═══ The data ═══

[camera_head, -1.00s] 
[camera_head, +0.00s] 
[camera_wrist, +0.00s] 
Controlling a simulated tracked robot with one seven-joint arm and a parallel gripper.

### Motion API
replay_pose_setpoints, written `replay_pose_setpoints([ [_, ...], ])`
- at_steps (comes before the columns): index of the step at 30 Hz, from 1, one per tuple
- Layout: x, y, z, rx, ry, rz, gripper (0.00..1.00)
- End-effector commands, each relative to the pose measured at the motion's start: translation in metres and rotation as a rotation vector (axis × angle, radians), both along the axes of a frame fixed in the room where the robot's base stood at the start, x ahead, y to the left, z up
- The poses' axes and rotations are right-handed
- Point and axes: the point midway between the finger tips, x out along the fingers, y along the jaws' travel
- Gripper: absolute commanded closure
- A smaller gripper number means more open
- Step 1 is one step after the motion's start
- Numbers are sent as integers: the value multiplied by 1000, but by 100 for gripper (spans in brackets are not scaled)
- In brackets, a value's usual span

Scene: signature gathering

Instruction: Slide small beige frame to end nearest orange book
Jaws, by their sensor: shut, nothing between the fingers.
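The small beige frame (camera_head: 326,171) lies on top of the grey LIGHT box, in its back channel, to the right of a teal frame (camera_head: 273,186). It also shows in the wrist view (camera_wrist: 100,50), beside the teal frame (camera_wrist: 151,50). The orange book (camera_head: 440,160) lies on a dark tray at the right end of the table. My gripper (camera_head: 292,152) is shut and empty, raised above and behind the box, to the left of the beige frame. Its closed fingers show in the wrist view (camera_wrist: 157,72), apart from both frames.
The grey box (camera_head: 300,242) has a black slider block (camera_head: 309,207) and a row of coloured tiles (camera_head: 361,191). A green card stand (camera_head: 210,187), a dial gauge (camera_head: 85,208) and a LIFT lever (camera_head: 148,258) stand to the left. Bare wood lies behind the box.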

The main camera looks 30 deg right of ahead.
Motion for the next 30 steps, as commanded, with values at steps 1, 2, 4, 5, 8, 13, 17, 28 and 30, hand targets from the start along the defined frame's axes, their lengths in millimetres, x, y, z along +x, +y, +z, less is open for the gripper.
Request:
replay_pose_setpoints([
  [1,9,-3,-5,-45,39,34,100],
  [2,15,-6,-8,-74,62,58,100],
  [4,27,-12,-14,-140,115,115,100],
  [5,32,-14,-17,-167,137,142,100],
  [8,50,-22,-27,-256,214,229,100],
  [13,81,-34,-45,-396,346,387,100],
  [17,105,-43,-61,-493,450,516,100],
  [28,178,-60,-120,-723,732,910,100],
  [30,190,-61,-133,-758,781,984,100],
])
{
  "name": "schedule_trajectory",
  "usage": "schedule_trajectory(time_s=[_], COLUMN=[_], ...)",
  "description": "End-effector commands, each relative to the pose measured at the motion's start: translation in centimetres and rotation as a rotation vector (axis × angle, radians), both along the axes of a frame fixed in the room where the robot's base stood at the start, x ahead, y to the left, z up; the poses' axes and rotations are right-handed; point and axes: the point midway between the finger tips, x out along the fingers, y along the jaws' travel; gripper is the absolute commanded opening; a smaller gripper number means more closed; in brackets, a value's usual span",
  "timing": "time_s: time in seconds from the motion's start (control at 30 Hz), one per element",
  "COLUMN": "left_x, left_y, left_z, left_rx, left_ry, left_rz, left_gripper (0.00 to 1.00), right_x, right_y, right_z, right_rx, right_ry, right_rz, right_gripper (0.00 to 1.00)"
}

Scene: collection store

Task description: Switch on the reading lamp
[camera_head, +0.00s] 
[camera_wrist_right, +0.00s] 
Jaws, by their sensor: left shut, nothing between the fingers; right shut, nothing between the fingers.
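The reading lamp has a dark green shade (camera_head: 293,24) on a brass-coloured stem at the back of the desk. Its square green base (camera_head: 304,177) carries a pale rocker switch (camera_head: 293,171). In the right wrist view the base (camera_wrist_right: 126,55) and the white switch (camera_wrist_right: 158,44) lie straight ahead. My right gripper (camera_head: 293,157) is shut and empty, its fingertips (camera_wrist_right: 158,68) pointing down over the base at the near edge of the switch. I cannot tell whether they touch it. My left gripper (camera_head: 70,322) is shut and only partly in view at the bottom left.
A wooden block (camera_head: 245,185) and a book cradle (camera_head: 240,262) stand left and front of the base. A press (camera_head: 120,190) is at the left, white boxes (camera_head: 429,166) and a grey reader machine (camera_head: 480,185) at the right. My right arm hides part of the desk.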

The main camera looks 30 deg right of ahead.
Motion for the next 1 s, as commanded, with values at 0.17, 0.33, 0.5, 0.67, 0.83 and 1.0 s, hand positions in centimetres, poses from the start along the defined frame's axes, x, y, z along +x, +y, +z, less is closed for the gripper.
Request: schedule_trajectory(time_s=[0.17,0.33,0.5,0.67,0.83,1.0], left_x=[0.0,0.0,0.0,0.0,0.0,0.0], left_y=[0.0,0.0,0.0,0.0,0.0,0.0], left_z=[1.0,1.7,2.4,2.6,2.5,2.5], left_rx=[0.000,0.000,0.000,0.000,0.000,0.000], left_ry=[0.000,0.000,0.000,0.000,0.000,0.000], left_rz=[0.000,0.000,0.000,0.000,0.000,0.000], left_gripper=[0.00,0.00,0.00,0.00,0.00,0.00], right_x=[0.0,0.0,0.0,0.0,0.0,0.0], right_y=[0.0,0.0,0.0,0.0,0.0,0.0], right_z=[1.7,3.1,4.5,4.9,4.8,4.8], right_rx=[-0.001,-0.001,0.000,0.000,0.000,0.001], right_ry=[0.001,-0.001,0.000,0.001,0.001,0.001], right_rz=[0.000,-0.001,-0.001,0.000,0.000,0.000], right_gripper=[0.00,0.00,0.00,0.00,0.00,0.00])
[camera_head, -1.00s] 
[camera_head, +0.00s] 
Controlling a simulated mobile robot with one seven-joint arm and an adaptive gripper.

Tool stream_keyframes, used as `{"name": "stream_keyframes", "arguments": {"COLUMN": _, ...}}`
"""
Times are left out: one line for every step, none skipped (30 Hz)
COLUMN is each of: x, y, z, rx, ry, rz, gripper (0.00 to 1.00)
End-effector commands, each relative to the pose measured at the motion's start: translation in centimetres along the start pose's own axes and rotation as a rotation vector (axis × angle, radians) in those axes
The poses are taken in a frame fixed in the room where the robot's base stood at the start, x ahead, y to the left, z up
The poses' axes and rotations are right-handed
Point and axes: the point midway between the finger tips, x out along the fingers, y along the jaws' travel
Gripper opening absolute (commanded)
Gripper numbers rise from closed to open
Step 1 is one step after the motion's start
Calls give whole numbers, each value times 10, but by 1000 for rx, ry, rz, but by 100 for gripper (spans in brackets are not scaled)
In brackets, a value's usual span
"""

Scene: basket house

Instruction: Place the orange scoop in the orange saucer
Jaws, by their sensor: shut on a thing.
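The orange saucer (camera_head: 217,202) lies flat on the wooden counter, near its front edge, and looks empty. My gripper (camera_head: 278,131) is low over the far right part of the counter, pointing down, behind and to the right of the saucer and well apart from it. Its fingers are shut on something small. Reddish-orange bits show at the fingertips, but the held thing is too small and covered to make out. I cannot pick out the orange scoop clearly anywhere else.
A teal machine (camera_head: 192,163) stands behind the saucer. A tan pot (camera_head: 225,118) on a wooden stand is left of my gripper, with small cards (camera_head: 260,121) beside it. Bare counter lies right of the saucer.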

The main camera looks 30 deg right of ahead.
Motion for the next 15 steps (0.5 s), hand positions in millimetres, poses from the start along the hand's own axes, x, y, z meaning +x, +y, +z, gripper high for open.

═══

▶ _What you have to do_
Find every line of the data that holds the string "simulated", then say how many there are and nothing else.

▶ _Task solution_
2